The primary key of each chunk would be a concatenation of the primary key of its "parent" reply item, a version number, and a sequence number. The sequence number determines the order of the chunks. The version number ensures that if a large reply is updated later, it will be updated atomically. In addition, chunks that were created before the update will not be mixed with chunks that were created after the update.

You would also need to update the "parent" reply item with the number of chunks, so that when you need to retrieve all the chunks for a reply, you will know how many chunks to look for.

As an illustration, here is how these items might appear in the Reply and ReplyChunks tables:

Reply

Id ReplyDateTime Message ChunkCount ChunkVersion
"DynamoDB#Thread1" "2012-03-15T20:42:54.023Z" 3 1
"DynamoDB#Thread2" "2012-03-21T20:41:23.192Z" "short message"

ReplyChunks

Id Message
"DynamoDB#Thread1#2012-03-15T20:42:54.023Z#1#1" "first part of long message text..."
"DynamoDB#Thread1#2012-03-15T20:42:54.023Z#1#3" "...third part of long message text"
"DynamoDB#Thread1#2012-03-15T20:42:54.023Z#1#2" "...second part of long message text..."

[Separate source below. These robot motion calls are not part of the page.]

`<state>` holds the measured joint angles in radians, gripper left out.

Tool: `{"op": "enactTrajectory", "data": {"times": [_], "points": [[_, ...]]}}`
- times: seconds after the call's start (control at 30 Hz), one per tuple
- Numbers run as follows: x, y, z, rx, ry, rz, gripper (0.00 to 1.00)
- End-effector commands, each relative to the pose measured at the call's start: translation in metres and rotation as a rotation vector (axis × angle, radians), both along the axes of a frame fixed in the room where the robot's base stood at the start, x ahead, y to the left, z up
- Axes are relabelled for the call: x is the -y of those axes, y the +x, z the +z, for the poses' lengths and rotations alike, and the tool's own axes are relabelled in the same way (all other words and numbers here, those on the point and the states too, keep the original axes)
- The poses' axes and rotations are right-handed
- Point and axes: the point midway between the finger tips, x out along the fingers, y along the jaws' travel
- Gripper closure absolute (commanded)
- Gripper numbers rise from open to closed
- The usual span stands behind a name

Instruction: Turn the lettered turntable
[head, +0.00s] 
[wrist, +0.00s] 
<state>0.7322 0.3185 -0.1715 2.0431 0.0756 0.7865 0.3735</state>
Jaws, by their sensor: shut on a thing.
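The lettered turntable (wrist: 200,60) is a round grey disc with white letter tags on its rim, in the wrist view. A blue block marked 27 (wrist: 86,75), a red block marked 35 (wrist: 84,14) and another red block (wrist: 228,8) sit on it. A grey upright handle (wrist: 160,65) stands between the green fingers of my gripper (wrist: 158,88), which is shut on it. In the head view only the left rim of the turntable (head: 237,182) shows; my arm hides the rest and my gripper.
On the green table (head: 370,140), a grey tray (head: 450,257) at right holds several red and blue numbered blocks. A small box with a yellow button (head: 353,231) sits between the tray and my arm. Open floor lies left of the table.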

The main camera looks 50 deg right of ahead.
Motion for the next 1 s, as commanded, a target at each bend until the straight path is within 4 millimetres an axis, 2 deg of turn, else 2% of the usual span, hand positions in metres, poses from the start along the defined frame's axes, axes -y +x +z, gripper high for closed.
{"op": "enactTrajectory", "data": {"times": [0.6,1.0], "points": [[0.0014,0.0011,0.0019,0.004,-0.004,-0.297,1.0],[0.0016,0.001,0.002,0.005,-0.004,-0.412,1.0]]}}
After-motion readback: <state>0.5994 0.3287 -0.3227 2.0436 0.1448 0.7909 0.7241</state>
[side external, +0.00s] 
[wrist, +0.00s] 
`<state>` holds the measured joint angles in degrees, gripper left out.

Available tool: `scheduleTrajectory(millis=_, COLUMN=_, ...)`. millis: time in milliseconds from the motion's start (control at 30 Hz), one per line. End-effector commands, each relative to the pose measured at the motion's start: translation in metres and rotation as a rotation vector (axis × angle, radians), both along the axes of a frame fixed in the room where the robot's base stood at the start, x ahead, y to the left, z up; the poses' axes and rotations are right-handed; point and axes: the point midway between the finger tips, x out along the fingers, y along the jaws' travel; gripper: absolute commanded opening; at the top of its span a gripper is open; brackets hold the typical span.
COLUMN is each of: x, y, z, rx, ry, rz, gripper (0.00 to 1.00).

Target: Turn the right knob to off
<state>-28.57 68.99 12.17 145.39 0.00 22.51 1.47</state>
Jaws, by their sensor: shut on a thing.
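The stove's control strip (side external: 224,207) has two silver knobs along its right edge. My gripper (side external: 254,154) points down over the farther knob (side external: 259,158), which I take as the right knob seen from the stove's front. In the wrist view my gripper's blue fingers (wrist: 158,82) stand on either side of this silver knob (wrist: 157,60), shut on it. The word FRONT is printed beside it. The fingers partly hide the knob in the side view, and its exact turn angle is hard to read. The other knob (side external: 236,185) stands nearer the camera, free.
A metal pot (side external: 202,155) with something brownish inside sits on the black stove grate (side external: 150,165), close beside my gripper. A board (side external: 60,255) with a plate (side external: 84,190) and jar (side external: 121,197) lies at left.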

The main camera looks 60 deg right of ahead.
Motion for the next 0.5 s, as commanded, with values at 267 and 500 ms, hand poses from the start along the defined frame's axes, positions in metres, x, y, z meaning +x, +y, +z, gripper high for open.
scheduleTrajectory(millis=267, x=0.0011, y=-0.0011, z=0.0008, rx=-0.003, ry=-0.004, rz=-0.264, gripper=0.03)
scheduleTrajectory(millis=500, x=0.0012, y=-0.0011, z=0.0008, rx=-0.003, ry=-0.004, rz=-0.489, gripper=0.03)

Here are important considerations with this approach:

  • Because DynamoDB does not support cross-item transactions, your application will need to deal with failure scenarios when writing multiple items and with inconsistencies between items when reading multiple items.

  • If your application retrieves a large amount of data all at once, it can generate nonuniform workloads, which can cause unexpected throttling. This is especially true when retrieving items that share a partition key value.

Chunking large data items avoids this problem by using a separate table with a simple primary key (partition key), so that each large chunk is spread across the table.

A workable, but less optimal, solution would be to store each chunk in a table with a composite key, with the partition key being the primary key of the "parent" item. With this design choice, an application that retrieves all of the chunks of the same "parent" item would generate a nonuniform workload, with uneven I/O distribution across partitions.